Jones v. Rush

Decision Date21 May 1900
Citation156 Mo. 364,57 S.W. 118
CourtMissouri Supreme Court
PartiesJONES v. RUSH et al.

2. Under a general denial, any legal evidence is admissible which tends to show that the statements in the petition constituting the plaintiff's cause of action are not true; and to that end the defendant may show affirmatively facts inconsistent with the plaintiff's statements, tending to prove them to be false. A defendant is required to plead affirmatively only matters in the nature of confession and avoidance.

3. A vendor's lien is not the result of a direct contract therefor. It arises by implication of law. If other security is given at the time, the law does not imply a vendor's lien. If, however, the vendor is induced by fraud to accept other security, his lien as vendor is not waived.

4. A court of equity will not listen to one who complains of having been misled when it appears that he has deliberately refused or grossly neglected to use his own senses to be informed.

5. Where it is attempted to show that a deed absolute on its face was intended to be a mortgage, the evidence must be clear, unequivocal, and convincing.

6. Where, in a suit to foreclose a vendor's lien, the petition was insufficient, yet, the defendant having pleaded mere evidentiary matters in his answer, by reason of which plaintiff filed a reply, and both parties treated the petition and reply together as stating plaintiff's claim, on the trial, the fact that the petition was insufficient, not having been objected to on the trial, cannot be urged on appeal to preclude review of a judgment for defendant.

7. Plaintiff contracted to convey land to defendant in consideration of a payment in money and a deed to certain lots.
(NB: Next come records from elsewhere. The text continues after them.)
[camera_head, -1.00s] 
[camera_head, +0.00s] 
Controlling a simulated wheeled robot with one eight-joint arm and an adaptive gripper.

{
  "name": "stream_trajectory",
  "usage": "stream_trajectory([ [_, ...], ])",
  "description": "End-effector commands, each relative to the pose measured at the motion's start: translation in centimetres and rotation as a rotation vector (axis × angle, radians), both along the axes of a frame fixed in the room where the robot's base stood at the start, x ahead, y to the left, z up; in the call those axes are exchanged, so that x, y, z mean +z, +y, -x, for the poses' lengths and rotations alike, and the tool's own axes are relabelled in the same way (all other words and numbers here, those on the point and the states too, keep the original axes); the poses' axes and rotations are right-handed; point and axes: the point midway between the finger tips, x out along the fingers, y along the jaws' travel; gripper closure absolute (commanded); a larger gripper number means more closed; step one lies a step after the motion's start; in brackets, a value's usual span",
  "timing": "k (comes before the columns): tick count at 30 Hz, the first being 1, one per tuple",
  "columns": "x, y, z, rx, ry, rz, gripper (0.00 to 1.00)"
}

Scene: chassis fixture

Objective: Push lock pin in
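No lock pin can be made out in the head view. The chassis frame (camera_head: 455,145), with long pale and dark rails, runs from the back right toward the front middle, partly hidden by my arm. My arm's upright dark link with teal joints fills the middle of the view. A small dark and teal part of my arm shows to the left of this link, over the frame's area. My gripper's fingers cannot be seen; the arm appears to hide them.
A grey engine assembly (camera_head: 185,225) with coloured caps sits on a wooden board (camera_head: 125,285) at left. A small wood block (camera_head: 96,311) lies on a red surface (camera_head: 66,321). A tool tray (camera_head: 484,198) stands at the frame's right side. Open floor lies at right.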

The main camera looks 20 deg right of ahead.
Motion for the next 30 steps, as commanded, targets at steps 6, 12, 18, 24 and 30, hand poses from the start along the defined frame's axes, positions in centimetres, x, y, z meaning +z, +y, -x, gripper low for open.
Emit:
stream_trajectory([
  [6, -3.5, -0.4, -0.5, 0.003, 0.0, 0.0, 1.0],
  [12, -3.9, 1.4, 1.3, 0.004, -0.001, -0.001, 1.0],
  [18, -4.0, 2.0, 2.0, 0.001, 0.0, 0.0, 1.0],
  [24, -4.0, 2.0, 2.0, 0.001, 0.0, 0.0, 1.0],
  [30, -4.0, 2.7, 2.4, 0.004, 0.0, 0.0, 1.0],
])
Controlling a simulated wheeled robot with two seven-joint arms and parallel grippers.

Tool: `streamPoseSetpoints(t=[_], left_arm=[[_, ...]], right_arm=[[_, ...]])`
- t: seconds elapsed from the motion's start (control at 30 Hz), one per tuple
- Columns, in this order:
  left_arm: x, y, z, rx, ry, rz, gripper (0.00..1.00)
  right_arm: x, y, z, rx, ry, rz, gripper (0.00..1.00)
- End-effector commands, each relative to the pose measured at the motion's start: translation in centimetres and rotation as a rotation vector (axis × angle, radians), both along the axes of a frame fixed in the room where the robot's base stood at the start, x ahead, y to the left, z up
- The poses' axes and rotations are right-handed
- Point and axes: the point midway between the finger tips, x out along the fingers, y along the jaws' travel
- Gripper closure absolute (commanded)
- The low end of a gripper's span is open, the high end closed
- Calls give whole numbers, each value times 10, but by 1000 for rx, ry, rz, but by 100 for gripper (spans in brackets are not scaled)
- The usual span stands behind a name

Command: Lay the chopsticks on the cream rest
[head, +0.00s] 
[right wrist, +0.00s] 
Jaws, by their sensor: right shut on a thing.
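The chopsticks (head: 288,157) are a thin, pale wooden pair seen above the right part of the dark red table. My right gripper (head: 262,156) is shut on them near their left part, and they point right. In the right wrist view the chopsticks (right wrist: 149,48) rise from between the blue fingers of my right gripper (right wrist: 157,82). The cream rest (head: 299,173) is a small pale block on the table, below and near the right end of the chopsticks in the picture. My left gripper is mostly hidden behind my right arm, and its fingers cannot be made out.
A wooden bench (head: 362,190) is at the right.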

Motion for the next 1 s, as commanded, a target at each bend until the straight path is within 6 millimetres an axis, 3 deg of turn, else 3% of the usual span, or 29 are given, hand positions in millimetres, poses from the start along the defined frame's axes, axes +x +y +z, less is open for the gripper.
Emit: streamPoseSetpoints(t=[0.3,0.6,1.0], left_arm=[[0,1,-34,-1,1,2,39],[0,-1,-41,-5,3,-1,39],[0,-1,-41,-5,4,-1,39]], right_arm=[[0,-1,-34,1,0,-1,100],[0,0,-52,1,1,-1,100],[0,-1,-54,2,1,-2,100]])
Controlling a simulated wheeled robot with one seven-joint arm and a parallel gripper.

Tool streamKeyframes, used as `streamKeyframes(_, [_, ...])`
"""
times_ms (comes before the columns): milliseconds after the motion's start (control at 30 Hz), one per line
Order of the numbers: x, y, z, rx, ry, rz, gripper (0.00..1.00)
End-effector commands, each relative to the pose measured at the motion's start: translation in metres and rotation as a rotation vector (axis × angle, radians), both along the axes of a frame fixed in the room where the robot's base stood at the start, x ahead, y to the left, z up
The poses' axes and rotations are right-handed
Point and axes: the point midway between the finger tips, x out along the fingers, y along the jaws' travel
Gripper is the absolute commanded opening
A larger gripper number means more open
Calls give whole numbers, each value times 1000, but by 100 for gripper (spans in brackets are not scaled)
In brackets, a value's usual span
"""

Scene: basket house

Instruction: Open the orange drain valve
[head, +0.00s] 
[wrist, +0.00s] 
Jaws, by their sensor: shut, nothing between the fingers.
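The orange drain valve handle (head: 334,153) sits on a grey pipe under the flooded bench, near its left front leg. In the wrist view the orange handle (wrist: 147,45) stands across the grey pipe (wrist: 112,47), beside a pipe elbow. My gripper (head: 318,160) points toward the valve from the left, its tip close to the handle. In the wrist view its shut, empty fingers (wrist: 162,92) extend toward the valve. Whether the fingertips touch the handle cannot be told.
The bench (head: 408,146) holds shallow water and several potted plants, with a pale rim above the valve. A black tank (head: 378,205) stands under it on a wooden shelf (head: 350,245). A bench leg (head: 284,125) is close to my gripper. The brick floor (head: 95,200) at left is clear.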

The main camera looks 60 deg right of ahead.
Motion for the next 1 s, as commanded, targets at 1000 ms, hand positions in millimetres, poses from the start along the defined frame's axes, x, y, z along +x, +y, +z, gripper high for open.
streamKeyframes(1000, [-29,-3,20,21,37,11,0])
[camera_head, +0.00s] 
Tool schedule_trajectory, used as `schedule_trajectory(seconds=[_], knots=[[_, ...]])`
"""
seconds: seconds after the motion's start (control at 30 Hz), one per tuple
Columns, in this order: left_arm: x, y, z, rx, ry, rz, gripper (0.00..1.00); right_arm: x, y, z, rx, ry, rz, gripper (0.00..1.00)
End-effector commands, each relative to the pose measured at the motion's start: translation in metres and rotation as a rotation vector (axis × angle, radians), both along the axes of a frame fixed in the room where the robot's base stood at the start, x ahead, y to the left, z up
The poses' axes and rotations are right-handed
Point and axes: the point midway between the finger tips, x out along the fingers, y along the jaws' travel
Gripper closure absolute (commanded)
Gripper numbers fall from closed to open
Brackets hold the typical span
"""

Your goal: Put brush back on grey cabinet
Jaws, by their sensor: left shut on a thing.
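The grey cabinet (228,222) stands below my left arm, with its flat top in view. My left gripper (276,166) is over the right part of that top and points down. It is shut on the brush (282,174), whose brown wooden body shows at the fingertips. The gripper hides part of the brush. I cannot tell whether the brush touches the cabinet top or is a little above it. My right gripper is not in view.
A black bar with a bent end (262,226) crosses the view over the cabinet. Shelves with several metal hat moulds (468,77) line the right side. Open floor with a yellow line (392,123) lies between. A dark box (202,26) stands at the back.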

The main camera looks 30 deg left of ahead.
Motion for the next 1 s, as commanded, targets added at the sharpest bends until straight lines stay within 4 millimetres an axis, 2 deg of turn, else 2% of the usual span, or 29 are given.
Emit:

In a suit to foreclose a vendor's lien on the land, plaintiff alleged that the conveyance of the lots was a mortgage to secure the balance of the price of the land, and was void for misrepresentation as to the value of the lots. Plaintiff's neighbors owned lots adjoining those conveyed, and plaintiff had ample opportunity to investigate their value for nearly two years before suit was brought. Held, that plaintiff's neglect to determine the value of the lots for such a length of time, with ample opportunity to have done so, constituted such laches as precluded relief from the alleged deed for fraud, and hence that the deed supplanted the vendor's lien on the property contracted for.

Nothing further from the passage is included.